Noisy Euler (SA): we still need the same continuous ODE stability $(\Re(\lambda(J))<0)$, but fixed $\alpha$ is not enough to kill noise; we additionally require diminishing steps $\sum\alpha_k=\infty, \sum\alpha_k^2<\infty$ so the stabilizing drift is $O(\alpha_k)$ while the accumulated noise energy is $O(\sum\alpha_k^2)<\infty$.

Example: SGD¶

This is the follow-up of the gradient flow example in the ODE Discretization note.

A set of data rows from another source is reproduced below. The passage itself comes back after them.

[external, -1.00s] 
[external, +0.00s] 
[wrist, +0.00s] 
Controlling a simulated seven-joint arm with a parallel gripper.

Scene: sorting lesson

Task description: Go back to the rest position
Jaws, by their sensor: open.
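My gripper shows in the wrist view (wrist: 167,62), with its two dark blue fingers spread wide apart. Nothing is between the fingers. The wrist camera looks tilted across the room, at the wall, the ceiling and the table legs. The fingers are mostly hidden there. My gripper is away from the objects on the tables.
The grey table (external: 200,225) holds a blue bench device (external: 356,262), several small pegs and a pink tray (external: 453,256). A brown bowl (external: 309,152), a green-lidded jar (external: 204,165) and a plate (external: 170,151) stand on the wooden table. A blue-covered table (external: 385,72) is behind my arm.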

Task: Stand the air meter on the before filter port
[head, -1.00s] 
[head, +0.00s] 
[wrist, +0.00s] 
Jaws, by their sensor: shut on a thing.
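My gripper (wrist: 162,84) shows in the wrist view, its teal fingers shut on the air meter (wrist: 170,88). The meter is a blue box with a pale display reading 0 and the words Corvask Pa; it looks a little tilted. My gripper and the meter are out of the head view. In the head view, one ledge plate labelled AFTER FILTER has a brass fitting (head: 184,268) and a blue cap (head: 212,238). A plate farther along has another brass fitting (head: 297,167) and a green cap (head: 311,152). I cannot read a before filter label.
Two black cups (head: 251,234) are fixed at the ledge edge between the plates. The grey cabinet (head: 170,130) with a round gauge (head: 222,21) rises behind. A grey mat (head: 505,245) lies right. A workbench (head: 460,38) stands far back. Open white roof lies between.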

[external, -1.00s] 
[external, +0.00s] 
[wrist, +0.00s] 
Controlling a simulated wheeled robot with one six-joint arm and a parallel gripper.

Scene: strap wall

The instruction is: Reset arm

Gradient descent and stochastic gradient descent arise from the same gradient flow.

Assume now that the objective function is given as an expectation $$ V(x)=\mathbb{E}_{\xi}[,\ell(x,\xi),] $$ where the full gradient $\nabla V(x)$ cannot be computed exactly. Instead, at each iteration we observe an unbiased stochastic gradient $$ \widehat{\nabla V}(x_k)=\nabla \ell(x_k,\xi_k), \qquad \mathbb{E}[\widehat{\nabla V}(x_k)\mid x_k]=\nabla V(x_k) $$

The underlying continuous-time system is still the gradient flow $$ \dot{x}(t)=-\nabla V(x(t)) $$ whose equilibria satisfy $\nabla V(x^\star)=0$. If $x^\star$ is a (strict) local minimizer, then $\nabla^2 V(x^\star)\succ0$, and the equilibrium is asymptotically stable.

Replacing the exact gradient by its noisy observation and allowing a time-dependent step size yields $$ x_{k+1} = x_k - \alpha_k,\widehat{\nabla V}(x_k) $$ which is stochastic gradient descent (SGD).

This update is a noisy Euler discretization of the gradient flow ODE.

How to choose a proper $\alpha$? In contrast to deterministic gradient descent, a constant step size is no longer sufficient (recall that in deterministic gradient descent we solve a spectral stability condition $|1-\alpha\lambda_i(\nabla^2V(x^\star))|<1$ and get $0<\alpha<2/L$ for $L$-smooth functions), since the noise term does not vanish. Based on the convergence analysis above, we require diminishing step sizes $$ \sum_{k=0}^\infty \alpha_k=\infty, \qquad \sum_{k=0}^\infty \alpha_k^2<\infty $$ Under these conditions, together with standard regularity assumptions (local smoothness and bounded gradient noise variance), the noisy Euler discretization tracks the stable gradient flow, and $x_k \xrightarrow{\text{a.s.}} x^\star$.